WRITTEN TASK
All the data below goes into the copy word for word, but the pictures don't.

* * *

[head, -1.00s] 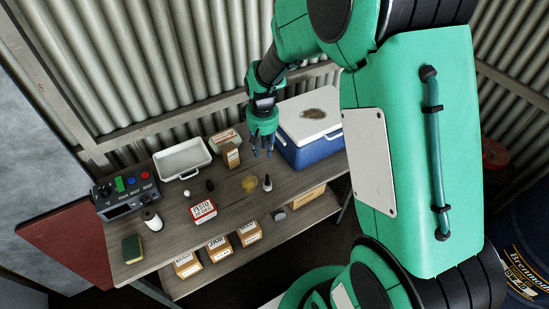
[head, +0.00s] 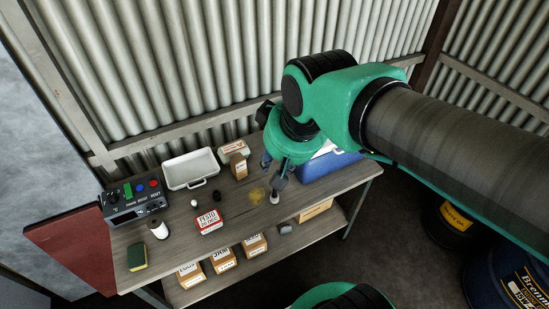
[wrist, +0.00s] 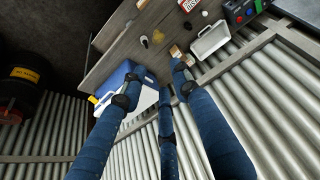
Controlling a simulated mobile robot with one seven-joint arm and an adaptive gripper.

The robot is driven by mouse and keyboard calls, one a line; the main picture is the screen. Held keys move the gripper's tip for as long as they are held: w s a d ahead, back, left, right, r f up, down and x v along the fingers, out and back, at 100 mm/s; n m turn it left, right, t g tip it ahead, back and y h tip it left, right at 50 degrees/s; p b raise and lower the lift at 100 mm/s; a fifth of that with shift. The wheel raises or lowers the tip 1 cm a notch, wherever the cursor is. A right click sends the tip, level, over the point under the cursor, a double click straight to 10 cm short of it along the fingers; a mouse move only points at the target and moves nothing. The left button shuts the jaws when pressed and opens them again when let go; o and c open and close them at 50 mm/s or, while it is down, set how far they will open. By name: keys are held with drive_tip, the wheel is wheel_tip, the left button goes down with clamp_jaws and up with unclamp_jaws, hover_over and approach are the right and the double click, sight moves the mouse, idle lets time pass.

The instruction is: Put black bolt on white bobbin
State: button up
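The likely black bolt is a small dark piece (head: 216,196) standing on the workbench beside a red and white box; its shape is too small to make out. It also shows in the wrist view (wrist: 188,26).
The workbench (head: 243,210) also bears a white tray (head: 190,169), a control box (head: 134,203), a sponge (head: 137,257), a red and white box (head: 209,221), a small white ball (head: 194,203) and a blue cooler (head: 330,170). A dark-topped small bottle (head: 274,198) stands near my fingers.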

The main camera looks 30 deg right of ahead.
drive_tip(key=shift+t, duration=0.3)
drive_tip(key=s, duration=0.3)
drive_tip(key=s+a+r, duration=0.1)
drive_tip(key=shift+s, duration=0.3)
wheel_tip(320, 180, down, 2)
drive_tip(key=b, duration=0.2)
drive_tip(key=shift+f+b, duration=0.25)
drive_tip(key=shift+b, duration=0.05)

* * *

OUTPUT
[head, -1.00s] 
[head, +0.00s] 
[wrist, +0.00s] 
Controlling a simulated mobile robot with one seven-joint arm and an adaptive gripper.

The robot is driven by mouse and keyboard calls, one a line; the main picture is the screen. Held keys move the gripper's tip for as long as they are held: w s a d ahead, back, left, right, r f up, down and x v along the fingers, out and back, at 100 mm/s; n m turn it left, right, t g tip it ahead, back and y h tip it left, right at 50 degrees/s; p b raise and lower the lift at 100 mm/s; a fifth of that with shift. The wheel raises or lowers the tip 1 cm a notch, wherever the cursor is. A right click sends the tip, level, over the point under the cursor, a double click straight to 10 cm short of it along the fingers; a mouse move only points at the target and moves nothing. The left button shuts the jaws when pressed and opens them again when let go; o and c open and close them at 50 mm/s or, while it is down, set how far they will open. By name: keys are held with drive_tip, the wheel is wheel_tip, the left button goes down with clamp_jaws and up with unclamp_jaws, hover_over and approach are the right and the double click, sight moves the mouse, idle lets time pass.

The instruction is: Put black bolt on white bobbin
State: button up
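The likely black bolt is a small dark piece (head: 216,196) standing on the workbench beside a red and white box; its shape is too small to make out. It also shows in the wrist view (wrist: 188,26).
The workbench (head: 243,210) also bears a white tray (head: 190,169), a control box (head: 134,203), a sponge (head: 137,257), a red and white box (head: 209,221), a small white ball (head: 194,203) and a blue cooler (head: 330,170). A dark-topped small bottle (head: 274,198) stands near my fingers.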

The main camera looks 30 deg right of ahead.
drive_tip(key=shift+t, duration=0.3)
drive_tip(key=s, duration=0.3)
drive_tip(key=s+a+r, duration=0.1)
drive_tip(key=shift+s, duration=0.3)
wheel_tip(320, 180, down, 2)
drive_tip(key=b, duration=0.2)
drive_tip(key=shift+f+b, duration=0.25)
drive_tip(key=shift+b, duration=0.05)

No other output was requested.